== EXERCISE INSTRUCTIONS ==
Write out all of the entries exactly as given.

::::::::::

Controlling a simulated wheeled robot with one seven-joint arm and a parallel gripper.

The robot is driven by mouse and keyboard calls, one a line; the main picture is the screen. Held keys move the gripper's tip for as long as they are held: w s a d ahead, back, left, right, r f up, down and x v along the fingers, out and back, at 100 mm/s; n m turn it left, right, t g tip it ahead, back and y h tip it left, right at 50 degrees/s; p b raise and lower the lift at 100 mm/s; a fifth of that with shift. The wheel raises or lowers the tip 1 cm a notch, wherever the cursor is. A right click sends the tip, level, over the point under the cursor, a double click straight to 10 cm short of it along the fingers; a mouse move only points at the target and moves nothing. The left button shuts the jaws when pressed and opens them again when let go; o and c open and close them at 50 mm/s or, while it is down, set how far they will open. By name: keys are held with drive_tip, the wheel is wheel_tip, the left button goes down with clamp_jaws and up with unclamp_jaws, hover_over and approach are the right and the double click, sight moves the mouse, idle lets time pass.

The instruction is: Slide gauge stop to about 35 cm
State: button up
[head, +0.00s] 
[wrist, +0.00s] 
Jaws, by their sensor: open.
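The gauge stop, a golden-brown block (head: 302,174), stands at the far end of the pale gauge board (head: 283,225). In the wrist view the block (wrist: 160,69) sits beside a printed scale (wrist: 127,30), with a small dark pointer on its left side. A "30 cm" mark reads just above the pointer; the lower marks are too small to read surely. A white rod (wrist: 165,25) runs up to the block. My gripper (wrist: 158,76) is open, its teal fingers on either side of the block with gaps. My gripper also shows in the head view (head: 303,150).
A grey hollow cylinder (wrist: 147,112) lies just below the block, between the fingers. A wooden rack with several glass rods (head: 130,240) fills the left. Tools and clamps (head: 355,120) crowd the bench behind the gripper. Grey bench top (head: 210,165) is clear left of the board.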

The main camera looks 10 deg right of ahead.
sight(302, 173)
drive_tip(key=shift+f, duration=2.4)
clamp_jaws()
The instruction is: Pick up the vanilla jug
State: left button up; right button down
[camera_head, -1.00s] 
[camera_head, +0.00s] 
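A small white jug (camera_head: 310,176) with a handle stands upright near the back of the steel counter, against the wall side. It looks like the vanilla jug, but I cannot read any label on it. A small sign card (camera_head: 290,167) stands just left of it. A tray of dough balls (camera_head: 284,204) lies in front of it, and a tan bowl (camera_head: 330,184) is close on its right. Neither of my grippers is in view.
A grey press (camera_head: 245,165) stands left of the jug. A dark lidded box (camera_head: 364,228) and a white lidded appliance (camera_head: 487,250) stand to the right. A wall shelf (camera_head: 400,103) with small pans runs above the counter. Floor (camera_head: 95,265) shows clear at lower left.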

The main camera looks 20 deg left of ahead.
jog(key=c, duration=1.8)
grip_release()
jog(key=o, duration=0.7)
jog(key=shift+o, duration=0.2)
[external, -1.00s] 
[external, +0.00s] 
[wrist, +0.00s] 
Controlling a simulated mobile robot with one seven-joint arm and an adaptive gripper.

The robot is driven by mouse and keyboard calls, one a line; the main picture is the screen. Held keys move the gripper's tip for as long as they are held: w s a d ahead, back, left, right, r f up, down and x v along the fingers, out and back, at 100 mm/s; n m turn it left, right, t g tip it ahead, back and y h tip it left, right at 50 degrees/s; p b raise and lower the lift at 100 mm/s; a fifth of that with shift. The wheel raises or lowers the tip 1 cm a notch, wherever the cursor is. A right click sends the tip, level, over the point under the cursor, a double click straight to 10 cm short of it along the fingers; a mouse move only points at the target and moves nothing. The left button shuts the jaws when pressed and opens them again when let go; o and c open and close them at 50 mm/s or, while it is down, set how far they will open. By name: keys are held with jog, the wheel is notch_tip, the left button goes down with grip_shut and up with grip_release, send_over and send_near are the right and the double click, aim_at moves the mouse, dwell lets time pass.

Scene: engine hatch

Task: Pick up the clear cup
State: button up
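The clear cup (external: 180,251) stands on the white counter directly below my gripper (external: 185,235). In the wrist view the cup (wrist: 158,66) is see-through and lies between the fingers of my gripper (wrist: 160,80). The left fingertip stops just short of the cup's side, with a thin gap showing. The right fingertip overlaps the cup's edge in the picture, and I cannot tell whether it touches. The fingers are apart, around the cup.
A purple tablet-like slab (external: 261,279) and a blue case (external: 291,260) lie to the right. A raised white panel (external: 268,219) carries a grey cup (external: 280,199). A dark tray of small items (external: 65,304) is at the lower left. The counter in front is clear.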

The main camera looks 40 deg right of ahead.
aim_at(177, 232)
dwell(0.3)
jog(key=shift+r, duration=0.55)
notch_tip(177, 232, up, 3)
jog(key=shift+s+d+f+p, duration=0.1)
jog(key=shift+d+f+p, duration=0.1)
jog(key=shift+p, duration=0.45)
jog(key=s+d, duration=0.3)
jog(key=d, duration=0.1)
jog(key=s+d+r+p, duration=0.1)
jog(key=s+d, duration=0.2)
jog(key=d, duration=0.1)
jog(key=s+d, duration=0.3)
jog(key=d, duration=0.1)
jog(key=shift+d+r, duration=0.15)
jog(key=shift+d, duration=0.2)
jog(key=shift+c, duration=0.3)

::::::::::

== RESULT FOR THIS EXERCISE ==
Controlling a simulated wheeled robot with one seven-joint arm and a parallel gripper.

The robot is driven by mouse and keyboard calls, one a line; the main picture is the screen. Held keys move the gripper's tip for as long as they are held: w s a d ahead, back, left, right, r f up, down and x v along the fingers, out and back, at 100 mm/s; n m turn it left, right, t g tip it ahead, back and y h tip it left, right at 50 degrees/s; p b raise and lower the lift at 100 mm/s; a fifth of that with shift. The wheel raises or lowers the tip 1 cm a notch, wherever the cursor is. A right click sends the tip, level, over the point under the cursor, a double click straight to 10 cm short of it along the fingers; a mouse move only points at the target and moves nothing. The left button shuts the jaws when pressed and opens them again when let go; o and c open and close them at 50 mm/s or, while it is down, set how far they will open. By name: keys are held with drive_tip, the wheel is wheel_tip, the left button goes down with clamp_jaws and up with unclamp_jaws, hover_over and approach are the right and the double click, sight moves the mouse, idle lets time pass.

The instruction is: Slide gauge stop to about 35 cm
State: button up
[head, +0.00s] 
[wrist, +0.00s] 
Jaws, by their sensor: open.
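The gauge stop, a golden-brown block (head: 302,174), stands at the far end of the pale gauge board (head: 283,225). In the wrist view the block (wrist: 160,69) sits beside a printed scale (wrist: 127,30), with a small dark pointer on its left side. A "30 cm" mark reads just above the pointer; the lower marks are too small to read surely. A white rod (wrist: 165,25) runs up to the block. My gripper (wrist: 158,76) is open, its teal fingers on either side of the block with gaps. My gripper also shows in the head view (head: 303,150).
A grey hollow cylinder (wrist: 147,112) lies just below the block, between the fingers. A wooden rack with several glass rods (head: 130,240) fills the left. Tools and clamps (head: 355,120) crowd the bench behind the gripper. Grey bench top (head: 210,165) is clear left of the board.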

The main camera looks 10 deg right of ahead.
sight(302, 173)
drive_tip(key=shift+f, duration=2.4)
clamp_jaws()
The instruction is: Pick up the vanilla jug
State: left button up; right button down
[camera_head, -1.00s] 
[camera_head, +0.00s] 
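A small white jug (camera_head: 310,176) with a handle stands upright near the back of the steel counter, against the wall side. It looks like the vanilla jug, but I cannot read any label on it. A small sign card (camera_head: 290,167) stands just left of it. A tray of dough balls (camera_head: 284,204) lies in front of it, and a tan bowl (camera_head: 330,184) is close on its right. Neither of my grippers is in view.
A grey press (camera_head: 245,165) stands left of the jug. A dark lidded box (camera_head: 364,228) and a white lidded appliance (camera_head: 487,250) stand to the right. A wall shelf (camera_head: 400,103) with small pans runs above the counter. Floor (camera_head: 95,265) shows clear at lower left.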

The main camera looks 20 deg left of ahead.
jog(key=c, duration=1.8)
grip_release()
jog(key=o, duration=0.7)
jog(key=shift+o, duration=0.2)
[external, -1.00s] 
[external, +0.00s] 
[wrist, +0.00s] 
Controlling a simulated mobile robot with one seven-joint arm and an adaptive gripper.

The robot is driven by mouse and keyboard calls, one a line; the main picture is the screen. Held keys move the gripper's tip for as long as they are held: w s a d ahead, back, left, right, r f up, down and x v along the fingers, out and back, at 100 mm/s; n m turn it left, right, t g tip it ahead, back and y h tip it left, right at 50 degrees/s; p b raise and lower the lift at 100 mm/s; a fifth of that with shift. The wheel raises or lowers the tip 1 cm a notch, wherever the cursor is. A right click sends the tip, level, over the point under the cursor, a double click straight to 10 cm short of it along the fingers; a mouse move only points at the target and moves nothing. The left button shuts the jaws when pressed and opens them again when let go; o and c open and close them at 50 mm/s or, while it is down, set how far they will open. By name: keys are held with jog, the wheel is notch_tip, the left button goes down with grip_shut and up with grip_release, send_over and send_near are the right and the double click, aim_at moves the mouse, dwell lets time pass.

Scene: engine hatch

Task: Pick up the clear cup
State: button up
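The clear cup (external: 180,251) stands on the white counter directly below my gripper (external: 185,235). In the wrist view the cup (wrist: 158,66) is see-through and lies between the fingers of my gripper (wrist: 160,80). The left fingertip stops just short of the cup's side, with a thin gap showing. The right fingertip overlaps the cup's edge in the picture, and I cannot tell whether it touches. The fingers are apart, around the cup.
A purple tablet-like slab (external: 261,279) and a blue case (external: 291,260) lie to the right. A raised white panel (external: 268,219) carries a grey cup (external: 280,199). A dark tray of small items (external: 65,304) is at the lower left. The counter in front is clear.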

The main camera looks 40 deg right of ahead.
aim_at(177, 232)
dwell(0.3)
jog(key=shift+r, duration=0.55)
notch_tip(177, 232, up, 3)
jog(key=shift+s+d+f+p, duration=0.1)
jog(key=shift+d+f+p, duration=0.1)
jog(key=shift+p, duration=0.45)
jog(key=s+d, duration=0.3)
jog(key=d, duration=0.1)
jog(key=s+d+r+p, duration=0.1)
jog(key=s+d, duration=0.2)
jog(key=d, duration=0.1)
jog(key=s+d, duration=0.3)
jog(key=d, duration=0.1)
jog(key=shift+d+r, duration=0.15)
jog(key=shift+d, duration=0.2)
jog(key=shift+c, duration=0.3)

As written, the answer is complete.